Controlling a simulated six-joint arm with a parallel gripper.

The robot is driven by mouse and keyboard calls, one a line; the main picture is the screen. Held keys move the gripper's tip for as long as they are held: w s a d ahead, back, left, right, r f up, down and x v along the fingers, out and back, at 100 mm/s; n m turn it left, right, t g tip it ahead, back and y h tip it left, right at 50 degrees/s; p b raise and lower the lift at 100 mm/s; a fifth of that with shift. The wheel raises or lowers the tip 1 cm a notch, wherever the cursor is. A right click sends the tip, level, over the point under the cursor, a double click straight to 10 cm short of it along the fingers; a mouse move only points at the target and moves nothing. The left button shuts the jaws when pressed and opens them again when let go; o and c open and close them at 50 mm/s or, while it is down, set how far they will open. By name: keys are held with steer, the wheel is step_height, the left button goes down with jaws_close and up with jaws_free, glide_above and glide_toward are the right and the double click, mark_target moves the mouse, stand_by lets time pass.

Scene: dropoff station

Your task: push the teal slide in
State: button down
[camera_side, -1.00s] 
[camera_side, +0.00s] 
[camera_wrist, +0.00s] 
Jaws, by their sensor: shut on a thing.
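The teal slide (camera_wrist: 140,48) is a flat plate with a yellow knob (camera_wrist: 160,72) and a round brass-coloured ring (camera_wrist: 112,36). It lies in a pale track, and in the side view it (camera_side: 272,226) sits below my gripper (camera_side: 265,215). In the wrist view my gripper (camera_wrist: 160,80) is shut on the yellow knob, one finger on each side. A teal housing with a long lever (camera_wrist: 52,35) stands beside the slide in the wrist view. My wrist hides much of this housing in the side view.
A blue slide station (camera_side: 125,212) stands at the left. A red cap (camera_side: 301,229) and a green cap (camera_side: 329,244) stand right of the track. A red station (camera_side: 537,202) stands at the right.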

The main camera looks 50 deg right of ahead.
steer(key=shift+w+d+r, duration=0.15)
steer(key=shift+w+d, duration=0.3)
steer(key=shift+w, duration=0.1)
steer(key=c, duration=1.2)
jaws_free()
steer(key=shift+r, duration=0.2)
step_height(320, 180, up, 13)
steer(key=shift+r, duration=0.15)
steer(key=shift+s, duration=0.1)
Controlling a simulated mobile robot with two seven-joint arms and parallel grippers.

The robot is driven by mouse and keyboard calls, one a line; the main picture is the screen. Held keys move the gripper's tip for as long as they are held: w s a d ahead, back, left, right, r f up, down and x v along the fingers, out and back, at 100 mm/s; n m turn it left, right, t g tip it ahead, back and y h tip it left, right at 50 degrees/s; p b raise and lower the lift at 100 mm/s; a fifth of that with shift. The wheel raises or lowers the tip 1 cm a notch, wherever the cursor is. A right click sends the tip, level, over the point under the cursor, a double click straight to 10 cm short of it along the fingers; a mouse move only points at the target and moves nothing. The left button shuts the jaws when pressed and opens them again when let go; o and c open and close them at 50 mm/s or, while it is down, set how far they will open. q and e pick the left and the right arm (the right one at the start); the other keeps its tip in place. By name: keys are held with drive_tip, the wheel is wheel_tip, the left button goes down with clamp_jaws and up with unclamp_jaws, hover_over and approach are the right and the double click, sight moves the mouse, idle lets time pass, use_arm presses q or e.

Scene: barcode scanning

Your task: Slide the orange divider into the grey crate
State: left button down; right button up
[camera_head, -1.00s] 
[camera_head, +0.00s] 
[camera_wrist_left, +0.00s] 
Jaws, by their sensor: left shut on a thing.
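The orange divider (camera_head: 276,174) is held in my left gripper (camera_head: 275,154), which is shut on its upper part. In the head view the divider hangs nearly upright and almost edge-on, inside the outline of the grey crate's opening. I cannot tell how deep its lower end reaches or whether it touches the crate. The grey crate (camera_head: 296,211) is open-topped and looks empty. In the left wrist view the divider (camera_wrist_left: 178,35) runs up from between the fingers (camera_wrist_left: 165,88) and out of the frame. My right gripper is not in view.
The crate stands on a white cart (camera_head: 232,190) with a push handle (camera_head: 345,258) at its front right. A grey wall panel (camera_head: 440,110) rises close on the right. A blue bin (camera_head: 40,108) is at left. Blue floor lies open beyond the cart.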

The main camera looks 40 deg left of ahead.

## TO DO
Reproduce the lines word for word, starting at the one holding "[camera_head, +0.00s]" and ending at the final line of the material above.

## FINISHED EXERCISE
[camera_head, +0.00s] 
[camera_wrist_left, +0.00s] 
Jaws, by their sensor: left shut on a thing.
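The orange divider (camera_head: 276,174) is held in my left gripper (camera_head: 275,154), which is shut on its upper part. In the head view the divider hangs nearly upright and almost edge-on, inside the outline of the grey crate's opening. I cannot tell how deep its lower end reaches or whether it touches the crate. The grey crate (camera_head: 296,211) is open-topped and looks empty. In the left wrist view the divider (camera_wrist_left: 178,35) runs up from between the fingers (camera_wrist_left: 165,88) and out of the frame. My right gripper is not in view.
The crate stands on a white cart (camera_head: 232,190) with a push handle (camera_head: 345,258) at its front right. A grey wall panel (camera_head: 440,110) rises close on the right. A blue bin (camera_head: 40,108) is at left. Blue floor lies open beyond the cart.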

The main camera looks 40 deg left of ahead.

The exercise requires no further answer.